Here’s my two-step proposal for reasserting Employer Brand and its role within corporate strategy:
STEP 1: Create a Definition for Employer Brand that Includes It’s Value to Organizations
I’ve always been surprised at how disparate the industry definition of employer branding is from its component parts. Here’s what I mean, from Oxford definitions:
Employer
noun a person or organization that employs people.
Brand
noun a particular identity or image regarded as an asset.
If we break employer branding down into its component parts, it basically denotes an identity that is associated with any company that has employees. This doesn’t quite cover all the complexity but it’s closer to the actual meaning of employer branding than the definition of employer branding than the one found on Wikipedia:
Employer brand is branding and marketing the entirety of the employment experience. It describes an employer’s reputation as a place to work, and their employee value proposition, as opposed to the more general corporate brand reputation and value proposition to customers
Now, the Wiki definition isn’t bad, but it’s not quite right. True, employer branding should be about the whole employee experience and workplace culture. But, this doesn’t happen as a silo from the ‘general corporate brand reputation’. The employer brand and the corporate brand exist in symbiosis, with the employer brand being a lens through which talent can view the organization as a potential employer, in addition to being a provider of a product, service or solution.
Additionally, the employee value proposition has historically been seen as the building block of the employer brand. And, at many organizations, it is. Creating an employee value proposition is a tried and true method to encapsulate the unique aspects of your workplace culture and employee support model in an integrated framework that inspires a consistent employee experience. But, many organizations also find that their behaviors, values, mission, vision and purpose offer the same cohesion as an EVP framework, so they opt to align employee experience and employer brand to those pillars. Does that mean they can’t have a strong employer brand? Absolutely not.
Here is the definition of employer branding we use at Drift:
Noun A signature creative identity and associated strategies (ie. segmentation, pipeline building) that enables you to attract the talent you need to propel your organization.
I encourage you to develop your own definition of employer brand, that aligns with your talent strategy and captures the value investing in this space delivers for your organization.
STEP 2: Understand the Role of Employer Brand in an Organization
I am a kinetic learner, so creating models has always helped me comprehend and apply complex concepts. Here is my attempt at description the role of employer branding in context of all the other functions of an organization:
The company brand is an identity that helps consumers understand your ‘why’, what you stand for. It’s designed to differentiate your offering and create an emotional connection that fosters trust and loyalty.

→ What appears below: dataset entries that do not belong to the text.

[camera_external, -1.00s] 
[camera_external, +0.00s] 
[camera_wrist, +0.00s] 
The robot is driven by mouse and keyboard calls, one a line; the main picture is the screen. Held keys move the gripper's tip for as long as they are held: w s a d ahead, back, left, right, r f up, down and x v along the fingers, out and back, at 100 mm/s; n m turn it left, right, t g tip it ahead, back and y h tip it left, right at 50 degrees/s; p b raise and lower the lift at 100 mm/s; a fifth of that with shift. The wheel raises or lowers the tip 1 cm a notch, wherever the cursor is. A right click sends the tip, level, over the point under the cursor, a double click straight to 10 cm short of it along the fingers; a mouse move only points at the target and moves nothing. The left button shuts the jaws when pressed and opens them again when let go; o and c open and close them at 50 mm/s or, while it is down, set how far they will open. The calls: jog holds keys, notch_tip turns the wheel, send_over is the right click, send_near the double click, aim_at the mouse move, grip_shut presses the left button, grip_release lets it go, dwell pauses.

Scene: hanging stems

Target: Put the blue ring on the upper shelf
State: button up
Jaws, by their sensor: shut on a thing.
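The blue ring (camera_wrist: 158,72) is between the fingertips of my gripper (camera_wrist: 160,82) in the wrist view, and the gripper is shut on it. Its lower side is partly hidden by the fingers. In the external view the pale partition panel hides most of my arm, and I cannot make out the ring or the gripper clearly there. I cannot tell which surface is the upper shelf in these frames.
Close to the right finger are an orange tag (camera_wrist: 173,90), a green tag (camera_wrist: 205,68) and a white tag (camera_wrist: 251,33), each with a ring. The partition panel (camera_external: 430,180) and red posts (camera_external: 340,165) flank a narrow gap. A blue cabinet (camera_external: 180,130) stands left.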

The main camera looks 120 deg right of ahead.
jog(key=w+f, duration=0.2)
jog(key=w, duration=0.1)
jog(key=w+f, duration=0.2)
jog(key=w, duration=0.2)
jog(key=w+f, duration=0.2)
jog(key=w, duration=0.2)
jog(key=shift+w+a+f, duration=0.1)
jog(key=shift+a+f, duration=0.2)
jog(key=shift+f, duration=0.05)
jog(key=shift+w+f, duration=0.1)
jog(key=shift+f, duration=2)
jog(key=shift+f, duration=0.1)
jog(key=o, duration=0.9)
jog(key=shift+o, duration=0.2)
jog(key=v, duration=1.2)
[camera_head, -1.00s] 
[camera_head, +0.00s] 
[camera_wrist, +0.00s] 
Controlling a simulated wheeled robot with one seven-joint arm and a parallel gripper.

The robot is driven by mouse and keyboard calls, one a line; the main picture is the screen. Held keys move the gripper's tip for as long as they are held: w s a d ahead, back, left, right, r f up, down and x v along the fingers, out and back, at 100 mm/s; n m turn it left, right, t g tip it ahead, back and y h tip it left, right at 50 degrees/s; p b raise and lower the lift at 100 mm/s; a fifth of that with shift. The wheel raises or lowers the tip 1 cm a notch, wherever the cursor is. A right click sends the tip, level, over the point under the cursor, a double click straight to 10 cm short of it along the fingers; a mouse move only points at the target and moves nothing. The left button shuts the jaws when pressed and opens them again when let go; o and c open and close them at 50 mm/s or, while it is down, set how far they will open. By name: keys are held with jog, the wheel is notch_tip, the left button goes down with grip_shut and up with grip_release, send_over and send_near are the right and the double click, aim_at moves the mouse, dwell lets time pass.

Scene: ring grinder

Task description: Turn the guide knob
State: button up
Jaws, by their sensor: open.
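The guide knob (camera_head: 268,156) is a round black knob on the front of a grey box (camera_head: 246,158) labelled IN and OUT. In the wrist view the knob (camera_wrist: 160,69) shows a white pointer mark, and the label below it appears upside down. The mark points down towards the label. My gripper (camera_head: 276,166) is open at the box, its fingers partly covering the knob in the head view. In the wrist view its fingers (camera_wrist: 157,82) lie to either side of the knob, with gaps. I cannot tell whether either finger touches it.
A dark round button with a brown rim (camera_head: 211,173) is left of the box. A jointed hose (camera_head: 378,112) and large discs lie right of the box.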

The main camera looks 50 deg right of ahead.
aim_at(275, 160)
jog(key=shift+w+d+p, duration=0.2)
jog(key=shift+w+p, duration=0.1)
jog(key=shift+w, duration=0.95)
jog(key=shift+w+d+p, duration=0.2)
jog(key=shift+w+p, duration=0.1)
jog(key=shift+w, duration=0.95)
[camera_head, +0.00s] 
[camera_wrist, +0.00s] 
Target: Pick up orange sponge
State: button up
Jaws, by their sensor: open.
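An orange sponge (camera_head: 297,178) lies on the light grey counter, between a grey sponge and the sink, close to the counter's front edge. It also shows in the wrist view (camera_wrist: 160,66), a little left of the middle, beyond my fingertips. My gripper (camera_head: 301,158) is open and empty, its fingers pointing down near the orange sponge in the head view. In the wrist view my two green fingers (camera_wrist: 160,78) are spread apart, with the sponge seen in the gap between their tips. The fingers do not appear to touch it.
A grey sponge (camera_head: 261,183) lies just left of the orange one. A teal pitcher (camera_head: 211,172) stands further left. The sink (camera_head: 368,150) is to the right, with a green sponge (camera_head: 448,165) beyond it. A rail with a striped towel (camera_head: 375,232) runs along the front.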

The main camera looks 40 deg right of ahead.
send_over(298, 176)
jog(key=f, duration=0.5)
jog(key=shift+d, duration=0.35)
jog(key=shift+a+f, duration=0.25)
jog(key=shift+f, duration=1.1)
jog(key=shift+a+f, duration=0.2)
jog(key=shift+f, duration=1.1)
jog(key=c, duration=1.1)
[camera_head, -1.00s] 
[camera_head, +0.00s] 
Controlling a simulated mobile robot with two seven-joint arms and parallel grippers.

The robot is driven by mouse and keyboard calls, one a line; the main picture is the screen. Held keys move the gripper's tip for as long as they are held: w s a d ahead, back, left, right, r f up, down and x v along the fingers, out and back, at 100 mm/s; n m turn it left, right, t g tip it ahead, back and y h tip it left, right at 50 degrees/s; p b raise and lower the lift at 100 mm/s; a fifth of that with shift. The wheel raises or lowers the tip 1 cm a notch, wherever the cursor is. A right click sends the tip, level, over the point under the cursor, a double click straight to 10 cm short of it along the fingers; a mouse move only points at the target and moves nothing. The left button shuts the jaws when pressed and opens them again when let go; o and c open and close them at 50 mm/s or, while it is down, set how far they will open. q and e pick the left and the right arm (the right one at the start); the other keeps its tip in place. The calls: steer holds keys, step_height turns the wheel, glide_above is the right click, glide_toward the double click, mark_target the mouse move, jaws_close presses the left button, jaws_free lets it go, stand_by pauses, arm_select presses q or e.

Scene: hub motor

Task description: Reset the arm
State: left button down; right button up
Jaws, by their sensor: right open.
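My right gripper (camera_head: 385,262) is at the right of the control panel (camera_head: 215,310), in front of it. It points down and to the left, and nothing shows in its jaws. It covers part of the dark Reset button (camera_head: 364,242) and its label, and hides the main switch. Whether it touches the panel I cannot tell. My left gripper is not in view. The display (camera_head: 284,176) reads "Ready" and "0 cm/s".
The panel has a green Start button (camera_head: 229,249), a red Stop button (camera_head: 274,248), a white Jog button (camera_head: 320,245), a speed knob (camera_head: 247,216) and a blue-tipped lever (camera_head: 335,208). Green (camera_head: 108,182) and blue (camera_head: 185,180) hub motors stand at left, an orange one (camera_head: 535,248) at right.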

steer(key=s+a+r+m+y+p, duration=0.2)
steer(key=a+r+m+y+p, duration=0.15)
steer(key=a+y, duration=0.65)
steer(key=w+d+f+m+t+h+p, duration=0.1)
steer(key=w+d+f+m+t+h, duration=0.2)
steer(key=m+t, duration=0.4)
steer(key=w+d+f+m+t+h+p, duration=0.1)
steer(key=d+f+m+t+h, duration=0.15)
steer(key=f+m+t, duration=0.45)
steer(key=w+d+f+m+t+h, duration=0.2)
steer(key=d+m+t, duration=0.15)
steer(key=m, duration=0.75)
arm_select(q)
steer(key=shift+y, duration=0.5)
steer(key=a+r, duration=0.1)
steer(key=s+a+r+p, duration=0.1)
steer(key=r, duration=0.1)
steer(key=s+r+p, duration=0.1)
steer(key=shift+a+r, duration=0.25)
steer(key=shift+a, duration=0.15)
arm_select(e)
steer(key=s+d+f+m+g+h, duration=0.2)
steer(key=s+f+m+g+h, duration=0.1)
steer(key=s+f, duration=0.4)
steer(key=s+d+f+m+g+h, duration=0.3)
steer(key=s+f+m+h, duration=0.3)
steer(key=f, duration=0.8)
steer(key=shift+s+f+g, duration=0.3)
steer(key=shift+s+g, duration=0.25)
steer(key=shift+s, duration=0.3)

Market segmentation strategies are what make your product/service/solution unique to specific audiences. For example, a company that delivers a niche technology solution will have a product marketing team that deploys strategies to attract new customers that amplify game-changing new innovations that make things easier and more streamlined. The same organization will create segmented marketing strategies that are designed to retain customers that speak to their signature approach to support. Different brand audience segments need different messages to foster trust and loyalty and maintain the emotional connection necessary to fuel your brand.
The employer brand and company brand exist in symbioses. They complement each other by telling the whole story of your organization — your purpose, vision & culture. Flexible brand creative and messaging is a key ingredient for a powerful employer brand. Employer Branding the identity talent associates with your workplace culture & you, as an employer. Your employer brand helps future employees connect with your purpose AND your workplace culture. It can be seen as a kind of market segmentation that is overseen as a cross-functional effort between your People and Brand teams.
The most important thing is that we keep employer branding on the table as a topic of conversation around how our organizations will evolve to meet a new age in the global labour market. It’s more critical than ever to take an employee- and talent-centric approach in people & culture strategy. Language and tone is a critical experience lever. Talent wants to connect with future employers on an emotional level. This connection begins with what you say and how you say it on key platforms.